The Work: The Four Questions and Turnaround
1. Is it true?
2. Can you absolutely know that it’s true?
3. How do you react when you think that thought?
4. Who would you be without the thought?
and
Turn it around.
Now it may be tempting to begin The Work as an inside job. Yet, Katie recommends that you start with judging your metaphorical neighbor first; someone you haven’t completely forgiven. I know, I know, we aren’t supposed to judge.
When you do The Work, you see who you are by seeing who you think other people are. Eventually, you come to see that everything outside of you is a reflection of your own thinking. You are the storyteller, the projector of all stories, and the world is the projected image of your thoughts.
Byron Katie
Photo by Noah Buscher on Unsplash
How to Try This On
Let’s say that you’re hurt because a woman you work with is of the less-than-friendly variety. You’ve been nothing but kind to this, let’s call her Danielle, so you’ve been nothing but kind to Danielle, and yet, she rebuffs you at every turn, and she’s spreading nasty rumors about you. You’re also pretty sure that every time you look up from your desk, she’s shooting daggers of death at you with her eyes. This Danielle lady. Does. Not. Like. You. At all.
You’re causing yourself a ton of grief trying to figure out what you did to this woman and why she hates you so much. You tell yourself that it’s unfair, she should be nice to you because you haven’t done anything to deserve this.
We’ve all been there.
So, here’s how to get your peace back.
Grab a pen and complete a Judge-Your-Neighbor Worksheet. Write all, ALL, your uncensored thoughts about Danielle and why this situation is upsetting you so much. If you’re worried that you may end up shamefaced when it shows up on social media somewhere, rip it up when you’re done. Rip it up and burn it if it makes you feel better. You can’t complete The Work by thinking about it; your freedom is in writing it down.
Using the first few prompts, our Worksheet on Danielle might look like this:
1. In this situation, who angers, confuses, saddens, or disappoints you, and why?
I’m hurt because Danielle is a meanie.
2. In this situation, how do you want them to change? What do you want them to do?
I want Danielle to stop talking about me, stop giving me the hateful side-eye, and to check her tone when she’s speaking to me.
3. In this situation, what advice would you offer them?
Danielle should be kind and respectful to me.
OK, let’s take Statement #3 and start the inquiry:
1. Is it true that Danielle should be kind and respectful to you? (Yes or no. If no, move to question 3.)
Sit with it and let your mind rise to answer the question, should Danielle be kind and respectful to you?
2. Can you absolutely know that it’s true? (Yes or no)
The reality on this planet is that Danielle is not kind or respectful to you; that’s what’s true.
3. How do you react, what happens, when you believe the thought that Danielle should be kind and respectful to you?
When you think the thought that Danielle should be kind and respectful to you and she’s not, what do you do? I’m guessing you clap back and give it right back to her, and how does that make you feel? Do you feel better or worse?

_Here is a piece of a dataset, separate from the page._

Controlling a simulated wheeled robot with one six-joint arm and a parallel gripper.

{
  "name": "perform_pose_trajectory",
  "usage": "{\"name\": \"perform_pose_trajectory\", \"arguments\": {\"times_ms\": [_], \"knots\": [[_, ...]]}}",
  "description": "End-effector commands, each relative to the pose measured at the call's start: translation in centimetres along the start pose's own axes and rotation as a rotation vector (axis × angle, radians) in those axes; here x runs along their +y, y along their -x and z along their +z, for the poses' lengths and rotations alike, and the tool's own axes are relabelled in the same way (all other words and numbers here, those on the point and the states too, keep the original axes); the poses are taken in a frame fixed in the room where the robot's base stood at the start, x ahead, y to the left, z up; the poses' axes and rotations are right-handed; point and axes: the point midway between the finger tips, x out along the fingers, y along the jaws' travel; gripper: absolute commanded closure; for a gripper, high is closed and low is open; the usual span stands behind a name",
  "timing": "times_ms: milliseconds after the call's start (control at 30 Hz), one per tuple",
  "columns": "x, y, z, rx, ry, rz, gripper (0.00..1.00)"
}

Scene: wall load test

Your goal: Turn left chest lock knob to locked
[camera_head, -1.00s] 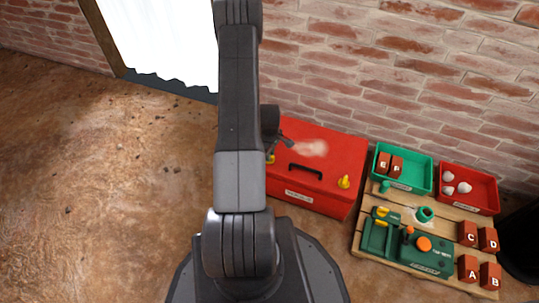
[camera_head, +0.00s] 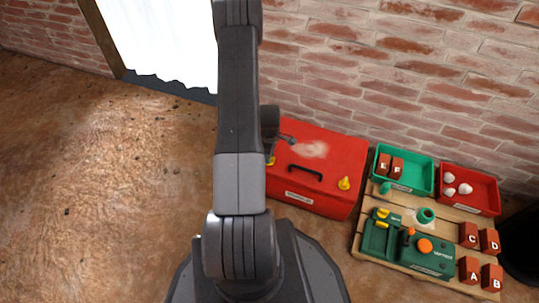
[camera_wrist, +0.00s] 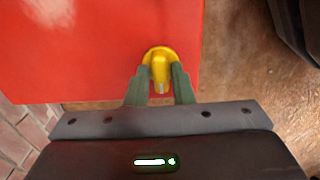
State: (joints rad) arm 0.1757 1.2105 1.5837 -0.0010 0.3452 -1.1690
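The red chest (camera_head: 320,150) stands against the brick wall, with its lid closed and a black handle (camera_head: 305,172) on it. Its left yellow lock knob (camera_head: 270,161) is mostly hidden behind my arm in the head view. In the wrist view, the yellow knob (camera_wrist: 160,72) has a raised grip pointing down the picture, towards my gripper. My gripper (camera_wrist: 161,77) has its two grey-green fingers on either side of that grip. The fingers look apart, with narrow gaps to the grip; contact is unclear. The right yellow knob (camera_head: 344,184) is clear of my arm.
A wooden pallet (camera_head: 362,245) right of the chest holds a green tray (camera_head: 417,177), a red tray (camera_head: 482,194), a green device (camera_head: 380,240) and several lettered blocks. The brick wall is close behind. Floor on the left is open.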

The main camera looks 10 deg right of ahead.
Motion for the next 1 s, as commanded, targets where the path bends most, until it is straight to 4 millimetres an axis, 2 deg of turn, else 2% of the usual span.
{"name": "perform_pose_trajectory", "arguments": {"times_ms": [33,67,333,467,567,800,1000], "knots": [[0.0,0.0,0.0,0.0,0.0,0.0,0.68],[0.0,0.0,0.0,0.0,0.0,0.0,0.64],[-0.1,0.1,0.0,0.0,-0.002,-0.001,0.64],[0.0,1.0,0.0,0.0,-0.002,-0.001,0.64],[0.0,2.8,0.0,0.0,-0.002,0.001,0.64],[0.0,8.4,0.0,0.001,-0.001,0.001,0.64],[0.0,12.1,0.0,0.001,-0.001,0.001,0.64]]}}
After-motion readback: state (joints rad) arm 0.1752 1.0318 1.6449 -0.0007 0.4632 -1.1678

4. Who would you be without the thought that Danielle should be kind and respectful to you?
This is the most powerful of all the questions! Close your eyes and imagine how it would feel not to think that Danielle should be kind and respectful to you. Another way to investigate this is to ask yourself to find one stress-free reason to keep this thought.
And finally, the Turnaround. Come up with a reversed statement that is as true or truer. For example:
I’m not kind and respectful to myself.
List three examples of how this is true. After sitting with the Turnaround begin the inquiry on the next statement on the Worksheet.
What’s so beautiful about The Work is that there are no wrong or right answers to any of the questions, only investigation of the thoughts that are causing you suffering.
You don’t have to believe everything that you think, what unexamined thoughts are you willing to explore?